Eine Champions League der Universitäten

Ein Dutzend Unis hat sich zur „Liga der europäischen Forschungsuniversitäten“ zusammengeschlossen. Oxford, Cambridge & Co. wollen Brüssel dazu bewegen, mehr Geld für die Grundlagenforschung lockerzumachen. Und den Top-Unis der USA Paroli bieten. Heidelberg und Münchens LMU mit dabei

„Wir wollen den USA in der Forschung etwas entgegensetzen“

von HENK RAIJER

Die Initiatoren aus Leiden und Löwen wollten etwas ganz Einfaches: herausfinden, wer die besten europäischen Unis sind. Sie testeten daher 40 europäische Hochschulen mit einem gewissen Ruf in mathematischen, naturwissenschaftlichen und biomedizinischen Disziplinen. Sie überprüften die Qualität und Relevanz ihrer Forschungsarbeit. Auf Basis der Zitatanalyse-Methode und weiterer Leistungsindikatoren ließen sich daraus 12 Universitäten destillieren – die nicht nur in der Forschung die Nase vorn haben, sondern auch in Sachen Wissensvermittlung und Nachwuchsförderung die besten Ergebnisse erzielen. Hintergrund des Rankings ist das Bestreben, hochwertige Forschung in den Universitäten zu stärken und Kräfte zu bündeln.

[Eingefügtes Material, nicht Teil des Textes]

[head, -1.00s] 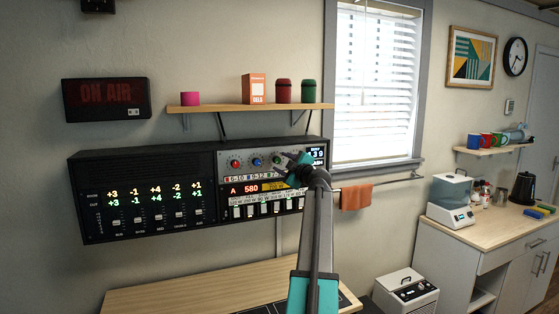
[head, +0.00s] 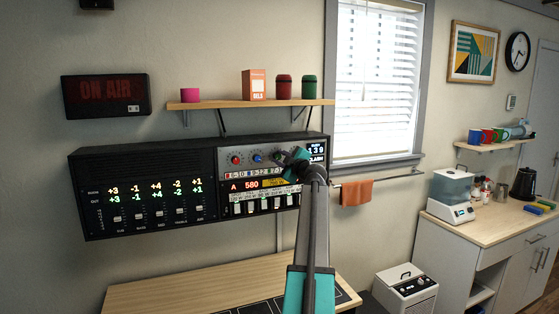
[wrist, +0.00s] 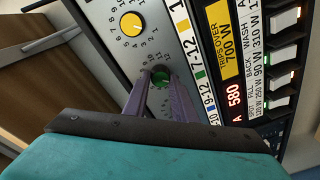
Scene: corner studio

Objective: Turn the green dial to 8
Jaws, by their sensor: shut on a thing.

Zu den auserwählten Top-Universitäten, die sich anschließend zur „League of European Research Universities“ zusammenschlossen, gehören neben Leiden und Löwen die Ruprecht-Karls-Universität Heidelberg, die Universitäten von Edinburgh, Genf, Mailand, Helsinki und Straßburg, die Ludwig-Maximilians-Universität München sowie Stockholm, Oxford und Cambridge. Selbst gestellte Aufgabe der 12 qualitäts- und leistungsorientierten Universitäten ist es, „Öffentlichkeit, Politik und Wirtschaft vom vitalen Zusammenhang zwischen Forschung und Lehre zu überzeugen“. Auf Deutsch wollen sie das betreiben, was in den USA selbstverständlich ist: Lobbying für die Wissenschaft.

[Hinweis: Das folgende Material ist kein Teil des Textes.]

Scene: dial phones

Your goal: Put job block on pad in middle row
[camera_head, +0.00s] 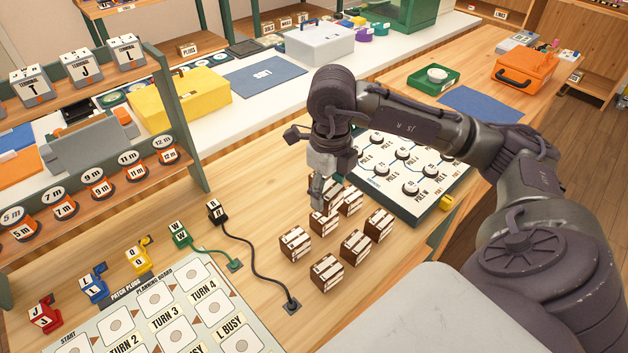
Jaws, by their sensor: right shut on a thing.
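Several brown-and-white job blocks stand in a cluster on the wooden table, among them a front block (327,273), a left block (295,244) and a right block (379,224). My right gripper (319,200) points down at the back left of the cluster, shut on a job block (325,224). I cannot tell whether this block is lifted off the table. My left gripper is not in view.
The cable runs to a socket (292,305) between board and blocks. A reel rack (100,188) stands left.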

Professor Douwe Breimer (59), Rektor der Universität Leiden und Hauptinitiator der League: „Was die 12 Mitglieder auszeichnet, ist die Erkenntnis, dass das Zusammengehen von Forschung und Lehre in ein- und derselben Institution essenziell ist.“ Die Massenuniversität biete zwar zweifellos vielen eine gute Ausbildungschance. Sie berge aber gleichzeitig die Gefahr, dass sich Hochschulen gezwungen sehen, ihr gesamtes Potenzial in die Lehre zu investieren – und darüber die Forschung zu vernachlässigen, findet Breimer.

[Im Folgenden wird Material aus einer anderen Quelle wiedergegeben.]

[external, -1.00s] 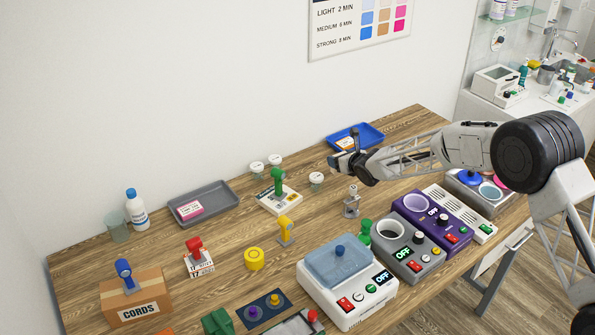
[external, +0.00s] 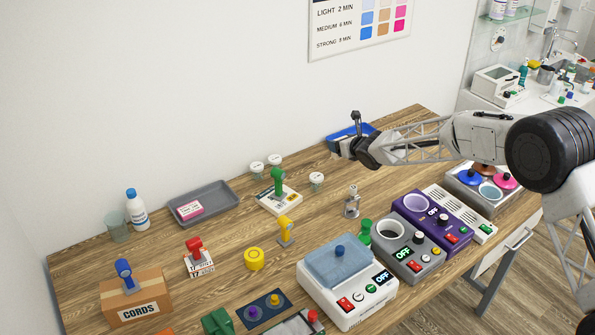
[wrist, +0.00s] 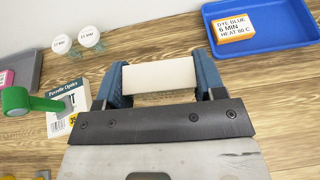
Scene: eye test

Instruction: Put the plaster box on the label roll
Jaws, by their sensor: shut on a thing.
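My gripper (external: 338,150) is at the back right of the table, in front of the blue tray in the external view. In the external view my gripper mostly hides this block. A round yellow thing (external: 254,259) lies on the table front left of my gripper, well apart from it; it may be the label roll, but I cannot tell for sure.
A blue tray (wrist: 252,46) holds an orange-and-white box (wrist: 235,27). A white box (external: 279,200) bears a green handled thing (external: 278,180). Several lidded jars, a grey tray (external: 203,208) and a metal dispenser (external: 352,202) stand around. Machines line the front right.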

Der Leidener Rektor bedauert, dass die Politik dazu tendiere, die Universität als reine Ausbildungsstätte zu betrachten und in ihrem Budget entsprechend zu veranschlagen. Da auch die EU nur jene Forschung alimentiere, die von direktem Nutzen für die Privatwirtschaft sei, lautet seine Schlussfolgerung, „müssen sich die Universitäten auf hohem Niveau behaupten“. Die Grundlagenforschung sei die „Quelle jedweder Innovation in Wirtschaft, Gesellschaft und Kultur“ – besonders in einer Welt, „in der sich neue Ideen und Technologien rasant entwickeln“.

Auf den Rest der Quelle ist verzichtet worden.